Data section:
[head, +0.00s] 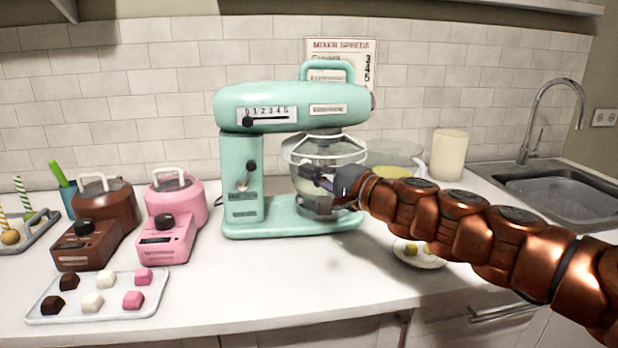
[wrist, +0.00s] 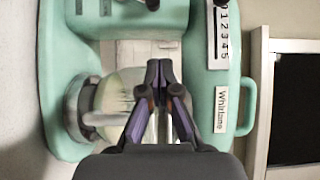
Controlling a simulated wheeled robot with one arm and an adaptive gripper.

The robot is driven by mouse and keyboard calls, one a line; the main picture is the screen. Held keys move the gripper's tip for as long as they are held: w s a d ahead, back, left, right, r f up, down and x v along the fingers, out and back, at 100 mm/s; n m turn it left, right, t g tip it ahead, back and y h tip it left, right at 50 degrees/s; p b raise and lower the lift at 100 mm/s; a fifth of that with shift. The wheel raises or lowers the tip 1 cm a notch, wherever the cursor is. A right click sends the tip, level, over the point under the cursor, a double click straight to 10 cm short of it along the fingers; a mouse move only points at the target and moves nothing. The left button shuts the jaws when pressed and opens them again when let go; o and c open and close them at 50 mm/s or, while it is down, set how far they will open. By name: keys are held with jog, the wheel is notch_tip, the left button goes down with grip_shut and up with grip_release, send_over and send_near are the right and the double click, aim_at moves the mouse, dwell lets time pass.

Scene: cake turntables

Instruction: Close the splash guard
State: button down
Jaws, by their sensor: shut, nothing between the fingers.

What the task requires: Make an exact copy of the lines from the top of the material through the line with "Scene: cake turntables", pictures excluded.

Output of the exercise:
[head, +0.00s] 
[wrist, +0.00s] 
Controlling a simulated wheeled robot with one arm and an adaptive gripper.

The robot is driven by mouse and keyboard calls, one a line; the main picture is the screen. Held keys move the gripper's tip for as long as they are held: w s a d ahead, back, left, right, r f up, down and x v along the fingers, out and back, at 100 mm/s; n m turn it left, right, t g tip it ahead, back and y h tip it left, right at 50 degrees/s; p b raise and lower the lift at 100 mm/s; a fifth of that with shift. The wheel raises or lowers the tip 1 cm a notch, wherever the cursor is. A right click sends the tip, level, over the point under the cursor, a double click straight to 10 cm short of it along the fingers; a mouse move only points at the target and moves nothing. The left button shuts the jaws when pressed and opens them again when let go; o and c open and close them at 50 mm/s or, while it is down, set how far they will open. By name: keys are held with jog, the wheel is notch_tip, the left button goes down with grip_shut and up with grip_release, send_over and send_near are the right and the double click, aim_at moves the mouse, dwell lets time pass.

Scene: cake turntables

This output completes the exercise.